Re: Globe: Brace Yourself: Your Bill's on the Rise (GTA Taxe

I would support the amalgamation of Toronto, Peel, York and Durham. Toronto really is just one city.

No thanks. That will only lead to more stupidity in the realm of TTC and land use planning. The megacity merger was bad enough. Transit users, people who walk around the city, and apartment/condo dwellers will never be able to get political influence if the entire 905 merges. Heck the Spadina Expressway might be brought back to the agenda if that occurs.
 
Re: Globe: Brace Yourself: Your Bill's on the Rise (GTA Taxe

Maybe they should assess residential property taxes based upon sq footage. Paying a couple grand for a 550 sq foot condo in Toronto, vs four grand for a 2400 sq foot house doesn't make sense.
 
Re: Globe: Brace Yourself: Your Bill's on the Rise (GTA Taxe

^Makes perfect sense really. The key to real estate is LOCATION, LOCATION, LOCATION
 
Re: Globe: Brace Yourself: Your Bill's on the Rise (GTA Taxe

^ I really, like most, don't know what the answer to stuff like this is, to be fair accross the board, everybody just looks at their own situation. The investment condos I own, the taxes seem high vs. that of the example used in this example. Just like how the 905er seemed to be short changed vs someone living very close to him accross a political border.

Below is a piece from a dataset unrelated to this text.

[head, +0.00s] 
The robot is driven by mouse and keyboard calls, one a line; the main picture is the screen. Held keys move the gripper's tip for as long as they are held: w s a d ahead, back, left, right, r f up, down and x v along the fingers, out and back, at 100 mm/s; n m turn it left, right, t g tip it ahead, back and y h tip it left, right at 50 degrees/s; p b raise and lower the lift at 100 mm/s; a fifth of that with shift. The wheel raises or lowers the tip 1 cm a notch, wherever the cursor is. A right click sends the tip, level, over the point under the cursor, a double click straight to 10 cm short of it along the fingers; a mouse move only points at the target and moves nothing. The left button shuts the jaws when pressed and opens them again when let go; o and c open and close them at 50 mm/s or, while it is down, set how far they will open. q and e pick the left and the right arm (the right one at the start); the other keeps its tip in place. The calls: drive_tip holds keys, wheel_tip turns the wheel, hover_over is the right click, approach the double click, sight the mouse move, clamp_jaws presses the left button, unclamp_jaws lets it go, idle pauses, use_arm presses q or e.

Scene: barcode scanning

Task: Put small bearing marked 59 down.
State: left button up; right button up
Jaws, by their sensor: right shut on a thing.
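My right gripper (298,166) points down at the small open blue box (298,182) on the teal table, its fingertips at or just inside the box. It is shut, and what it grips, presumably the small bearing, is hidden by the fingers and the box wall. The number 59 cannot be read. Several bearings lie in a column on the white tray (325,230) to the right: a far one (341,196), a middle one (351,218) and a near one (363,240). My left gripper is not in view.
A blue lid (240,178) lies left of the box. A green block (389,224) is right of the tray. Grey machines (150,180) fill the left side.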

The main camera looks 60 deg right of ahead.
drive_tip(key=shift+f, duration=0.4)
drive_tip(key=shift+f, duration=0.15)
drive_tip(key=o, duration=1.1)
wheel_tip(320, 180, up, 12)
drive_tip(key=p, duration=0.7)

But shouldn't property taxes be assessed on the cost of servicing those properties? Something tells me that the cost to serve that 2000+ sq foot dwelling in the fringe of 416/905 border is greater than the 55% or so premium that person pays vs. a 550-600 sq foot unit in a condo in downtown Toronto.
 
Re: Globe: Brace Yourself: Your Bill's on the Rise (GTA Taxe

I would support the amalgamation of Toronto, Peel, York and Durham.

It would be better off as a province.